Los Padres Prenicenos (I)

Publicado: 2 agosto, 2008 en Patrología

Los Padres de la Iglesia empezaron la labor de la inculturación conscientes que la enseñanza cristiana contiene un núcleo esencial de verdades reveladas que son el canon para juzgar la sabiduría humana y distinguirla del error. Por ello todas las posibles aportaciones de la sabiduría pagana fueron analizadas desde esta perspectiva: “si aquellos que son llamados filósofos han dicho cosas que son verdaderas y conformes  con nuestra fe […], no sólo no deben inspirar motivo de temor, sino […] deben ser reclamados para nuestro uso” (San Agustín). Por ello, en el proceso de inculturación se desplegó en un doble proceso. Por un lado, se produjo la asimilación de aquella filosofía grecolatina compatible con los valores de la fe cristiana; y, por otro lado, se realizó la desasimilación de todos los errores que pudieran albergarse en tales filosofías.
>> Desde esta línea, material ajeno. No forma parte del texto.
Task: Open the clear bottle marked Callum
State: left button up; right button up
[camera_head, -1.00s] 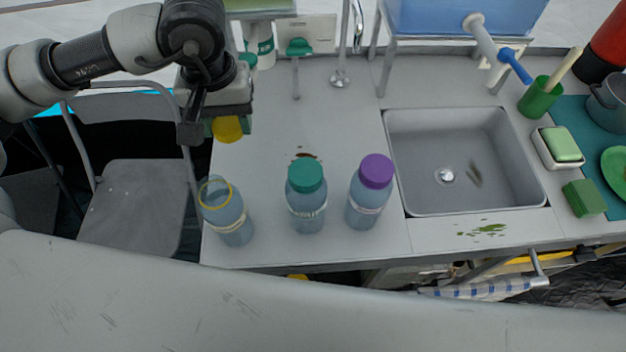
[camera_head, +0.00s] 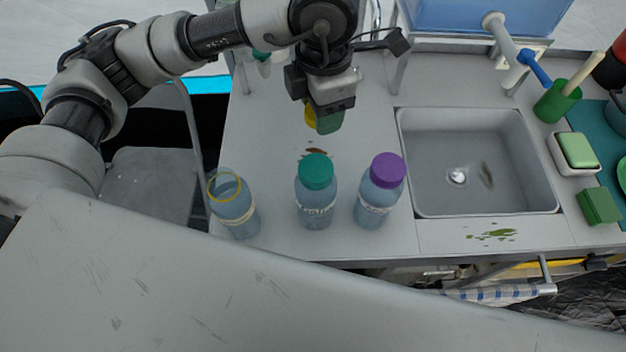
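Three clear bluish bottles stand upright on the grey counter. The left bottle (camera_head: 236,207) has an open mouth with a yellow ring at its neck. The middle bottle (camera_head: 316,192) wears a green cap (camera_head: 315,170). The right bottle (camera_head: 378,193) wears a purple cap (camera_head: 388,169). Their labels bear writing too small to read for certain. My left gripper (camera_head: 322,120) is above the counter, behind and above the middle bottle. A round yellow cap (camera_head: 310,116) shows at its greenish fingertips, partly hidden, and appears held. My right gripper is not in view.
The sink (camera_head: 475,150) lies right of the bottles. Beyond it are a green sponge in a white dish (camera_head: 575,150), a green block (camera_head: 599,206) and a green cup (camera_head: 556,102). Brown (camera_head: 318,152) and green (camera_head: 493,234) stains mark the counter. A blue tank (camera_head: 480,15) stands behind.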

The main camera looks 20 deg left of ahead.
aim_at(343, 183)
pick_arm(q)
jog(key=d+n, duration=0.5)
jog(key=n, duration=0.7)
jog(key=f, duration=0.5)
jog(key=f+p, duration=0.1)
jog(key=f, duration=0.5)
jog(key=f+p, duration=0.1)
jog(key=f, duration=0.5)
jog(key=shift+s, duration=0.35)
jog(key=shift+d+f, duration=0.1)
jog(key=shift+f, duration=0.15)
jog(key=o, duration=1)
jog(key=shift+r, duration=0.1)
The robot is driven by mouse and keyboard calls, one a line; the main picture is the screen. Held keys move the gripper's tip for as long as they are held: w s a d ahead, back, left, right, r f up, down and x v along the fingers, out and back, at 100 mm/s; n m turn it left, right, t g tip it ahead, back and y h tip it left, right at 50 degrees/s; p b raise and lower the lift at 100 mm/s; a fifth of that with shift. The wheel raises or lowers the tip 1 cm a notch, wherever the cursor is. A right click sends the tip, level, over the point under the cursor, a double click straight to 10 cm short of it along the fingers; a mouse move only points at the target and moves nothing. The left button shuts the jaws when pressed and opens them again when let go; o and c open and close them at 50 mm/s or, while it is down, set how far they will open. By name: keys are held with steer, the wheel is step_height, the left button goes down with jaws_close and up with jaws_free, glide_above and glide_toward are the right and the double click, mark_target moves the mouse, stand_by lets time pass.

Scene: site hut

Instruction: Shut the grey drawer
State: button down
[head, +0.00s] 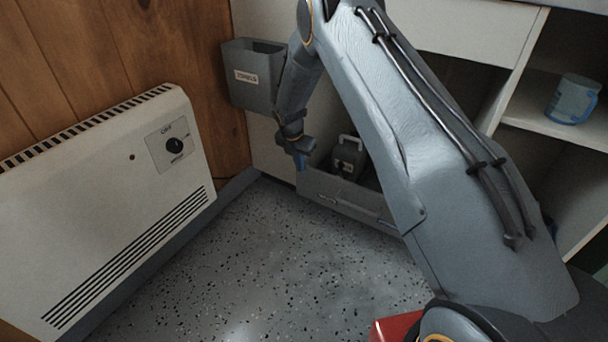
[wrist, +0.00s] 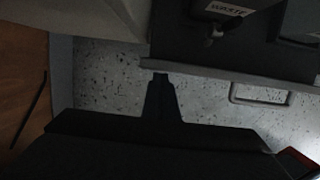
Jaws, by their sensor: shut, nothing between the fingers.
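The grey drawer (head: 335,192) is low in the cabinet and stands pulled out, with its inside showing. Its front carries a bar handle, seen in the wrist view (wrist: 262,95). A dark grey case with a pale handle (head: 347,155) sits inside the drawer. My gripper (head: 300,160) is shut and empty, pointing down by the left end of the drawer front. In the wrist view its fingertips (wrist: 160,76) are close to the edge of the drawer front (wrist: 215,73); I cannot tell if they touch. My arm hides the drawer's right part.
A cream heater (head: 120,200) stands at the left against the wood wall. A grey labelled bin (head: 250,90) hangs above the drawer's left end. A blue-grey mug (head: 572,100) is on the right shelf. A red thing (head: 397,327) shows at the bottom. The speckled floor (head: 260,260) before the drawer is clear.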

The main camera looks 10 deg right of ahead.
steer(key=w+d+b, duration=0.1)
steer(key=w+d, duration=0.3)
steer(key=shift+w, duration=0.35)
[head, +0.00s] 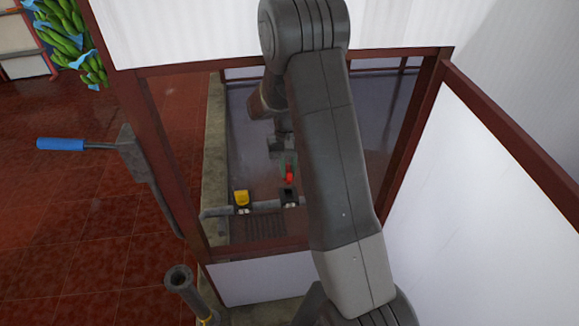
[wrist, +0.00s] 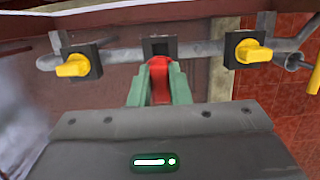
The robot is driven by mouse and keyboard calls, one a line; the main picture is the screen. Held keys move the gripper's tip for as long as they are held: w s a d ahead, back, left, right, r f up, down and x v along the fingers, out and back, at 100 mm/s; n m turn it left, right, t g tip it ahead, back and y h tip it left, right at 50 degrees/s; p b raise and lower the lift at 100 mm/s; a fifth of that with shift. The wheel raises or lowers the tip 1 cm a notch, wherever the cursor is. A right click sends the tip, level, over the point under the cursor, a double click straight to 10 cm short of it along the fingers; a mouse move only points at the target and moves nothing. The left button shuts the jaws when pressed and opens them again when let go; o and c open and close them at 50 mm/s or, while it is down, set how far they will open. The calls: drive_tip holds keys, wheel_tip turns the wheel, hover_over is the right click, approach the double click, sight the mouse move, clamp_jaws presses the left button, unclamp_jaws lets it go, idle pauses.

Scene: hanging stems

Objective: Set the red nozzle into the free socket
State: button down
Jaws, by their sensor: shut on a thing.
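The red nozzle (wrist: 160,82) is between the green fingers of my gripper (wrist: 159,68) in the wrist view. My gripper is shut on it. The free socket (wrist: 160,46) is a dark square block on the grey pipe, just above the nozzle in that picture. Whether the nozzle touches it cannot be told there. In the head view the red nozzle (head: 289,177) shows a little above the dark socket (head: 289,197) in the picture, with a small gap between. The gripper (head: 289,164) is partly hidden by my arm.
Yellow nozzles sit in the sockets left (wrist: 75,66) and right (wrist: 252,50) of the free one. The grey pipe (wrist: 205,48) runs along them. A red frame (head: 160,170) with white panels surrounds the opening. A blue-handled tool (head: 62,144) is at the left.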

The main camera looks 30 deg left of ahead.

Los Padres de la Iglesia no son simples maestros de la enseñanza cristiana que ellos mismos han aprendido, sino que su magisterio trasluce una gran familiaridad con Dios, una experiencia vivida del misterio de Cristo y de la Iglesia, y un constante contacto con las genuinas fuentes de la vida teologal. En los Padres se da un baño simbiótico entre la fe y la razón, pero son muy conscientes que la especulación no es suficiente para comprender la propia fe.  

 

El contexto histórico de los Padres Prenicenos transcurre entre la aparición de la literatura patrística hasta la paz de Constantino y el I Concilio de Nicea (325) y se desarrolla dentro de los límites del Imperio Romano (oikumene). La expansión del cristianismo contará con dos grandes aliados: la excelente red viaria romana y el Mar Mediterráneo. Si atendemos a los viajes misionales de San Pablo veremos que las principales ciudades cristianas se encuentran insertadas en estas grandes rutas de comunicación: Pérgamo, Sardes o Filadelfia son un ejemplo. Ocurrirá lo mismo a finales del siglo I cuando el cristianismo se extiende por Siria y Asia Menor: Éfeso, Magnesia o Esmirna. Durante el siglo II se produce otra gran expansión del cristianismo (siempre aprovechando las grandes rutas), llegando desde Mesopotamia a Germania. A lo largo del siglo III, cuando se producen las grandes persecuciones de Decio (249-251), Valeriano (253-260) y Diocleciano (284-305), el cristianismo está prácticamente instalado en todo el mundo conocido, con mayor o menor presencia.

 

Los Padres de la Iglesia, así como los fieles de las distintas comunidades, son súbditos del Imperio Romano, esta circunstancia les ocasionará serias dificultades para vivir una vida fiel a la fe cristiana ya que los emperadores exigían que todos los ciudadanos o habitantes del Imperio practicasen la religión oficial romana. Es cierto que fueron solícitos con los cultos practicados en los territorios que se fueron incorporando al Imperio, de modo especial con el judaísmo; no obstante, y está más que demostrado, no fueron nada tolerantes con el cristianismo, sobre todo en la segunda mitad del siglo III. Las primeras grandes persecuciones se dan bajo el gobierno de Decio (249-251). Tanto Cipriano de Cartago como Dionisio de Alejandría dejan constancia de que las persecuciones tienen lugar, a diferencia del pasado, a lo largo y ancho del Imperio, pero de manera especial en África, donde se producen sangrientas torturas y numerosas condenas a muerte. Tan brutal fueron las persecuciones de Dacio que muchos cristianos apostataron. A la muerte del emperador San Cipriano se vio con la obligación de convocar un sínodo en Cartago y a publicar su tratado De lapsis para resolver si los apostatas podían regresar a la Iglesia. En el 257 el emperador Valeriano publica un edicto contra los cristianos y, por primera vez en la historia, contra la Iglesia, declarándola ilegal. Un año después, en el 258, un segundo edicto endurecía las sanciones con la pena de muerte. Por esta causa murieron mártires San Cipriano de Cartago, San Dionisio de Alejandría y San Fructuoso de Tarragona. Galieno (260-268), vuelve a autorizar a la Iglesia nada más subir al poder. Pero la inquina contra el cristianismo vuelve en el 303. Diocleciano ve con suma preocupación la capacidad que tiene el cristianismo para introducirse en las clases superiores, sobre todo, entre la casta militar. No obstante ya en el 311 se promulgan los edictos de tolerancia del cristianismo para todo el Imperio; Galerio (Oriente), en el lecho de muerte, concede a los cristianos la libertad de conciencia y de culto. Constantino y Majencio (Occidente) hacen lo mismo, por lo que terminan para siempre las desavenencias entre el Imperio y el cristianismo.